▼
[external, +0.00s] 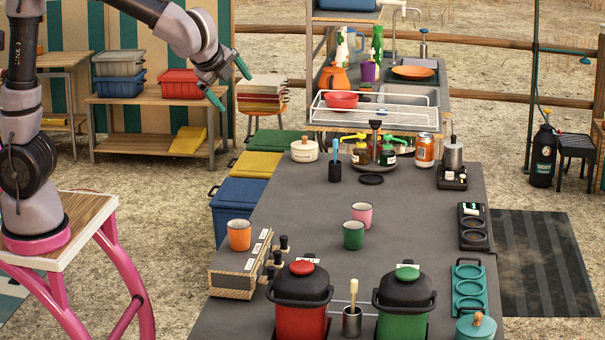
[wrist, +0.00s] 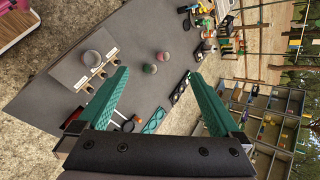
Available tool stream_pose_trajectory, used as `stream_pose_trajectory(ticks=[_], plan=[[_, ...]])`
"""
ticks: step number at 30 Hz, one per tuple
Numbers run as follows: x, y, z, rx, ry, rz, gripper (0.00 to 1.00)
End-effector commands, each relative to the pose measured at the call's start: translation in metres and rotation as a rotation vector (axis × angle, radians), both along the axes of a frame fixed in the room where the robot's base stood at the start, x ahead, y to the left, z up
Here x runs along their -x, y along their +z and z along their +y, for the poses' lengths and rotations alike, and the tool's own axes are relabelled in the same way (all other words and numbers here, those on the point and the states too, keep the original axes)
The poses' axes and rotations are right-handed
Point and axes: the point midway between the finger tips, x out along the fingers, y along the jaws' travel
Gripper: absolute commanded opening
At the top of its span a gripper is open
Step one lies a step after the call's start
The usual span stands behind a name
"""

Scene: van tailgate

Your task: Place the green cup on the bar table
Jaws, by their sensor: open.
▲
▼
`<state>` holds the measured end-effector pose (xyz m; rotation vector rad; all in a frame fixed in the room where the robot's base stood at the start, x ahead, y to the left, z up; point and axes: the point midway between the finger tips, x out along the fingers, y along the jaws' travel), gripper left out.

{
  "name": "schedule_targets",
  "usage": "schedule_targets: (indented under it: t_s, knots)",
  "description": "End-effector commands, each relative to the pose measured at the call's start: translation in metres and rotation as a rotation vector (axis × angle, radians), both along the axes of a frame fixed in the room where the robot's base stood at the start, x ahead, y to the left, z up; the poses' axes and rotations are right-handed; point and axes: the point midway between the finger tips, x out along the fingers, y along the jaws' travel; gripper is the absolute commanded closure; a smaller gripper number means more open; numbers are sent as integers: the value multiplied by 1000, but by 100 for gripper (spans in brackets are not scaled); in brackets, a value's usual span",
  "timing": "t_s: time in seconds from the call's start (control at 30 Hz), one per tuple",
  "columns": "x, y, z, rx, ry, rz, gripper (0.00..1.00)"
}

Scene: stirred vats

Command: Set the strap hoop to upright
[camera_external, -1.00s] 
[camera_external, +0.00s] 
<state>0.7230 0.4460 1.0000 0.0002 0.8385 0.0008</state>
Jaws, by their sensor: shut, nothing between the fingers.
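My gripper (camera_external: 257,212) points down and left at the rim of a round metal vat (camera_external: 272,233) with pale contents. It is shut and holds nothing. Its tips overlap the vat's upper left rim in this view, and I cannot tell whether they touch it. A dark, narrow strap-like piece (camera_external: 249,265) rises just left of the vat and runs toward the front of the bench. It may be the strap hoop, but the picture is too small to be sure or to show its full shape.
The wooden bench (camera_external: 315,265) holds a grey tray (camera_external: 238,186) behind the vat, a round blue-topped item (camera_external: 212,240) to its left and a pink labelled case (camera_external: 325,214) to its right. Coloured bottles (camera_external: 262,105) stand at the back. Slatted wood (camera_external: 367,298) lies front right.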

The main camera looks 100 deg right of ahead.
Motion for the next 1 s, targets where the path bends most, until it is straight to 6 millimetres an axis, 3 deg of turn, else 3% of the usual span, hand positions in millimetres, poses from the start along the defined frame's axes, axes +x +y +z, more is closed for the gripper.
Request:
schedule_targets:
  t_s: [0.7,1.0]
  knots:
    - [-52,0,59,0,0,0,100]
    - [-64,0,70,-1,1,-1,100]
▲
Problem — Copy every line that contains the string "tuple".

Result below —
ticks: step number at 30 Hz, one per tuple
  "timing": "t_s: time in seconds from the call's start (control at 30 Hz), one per tuple",

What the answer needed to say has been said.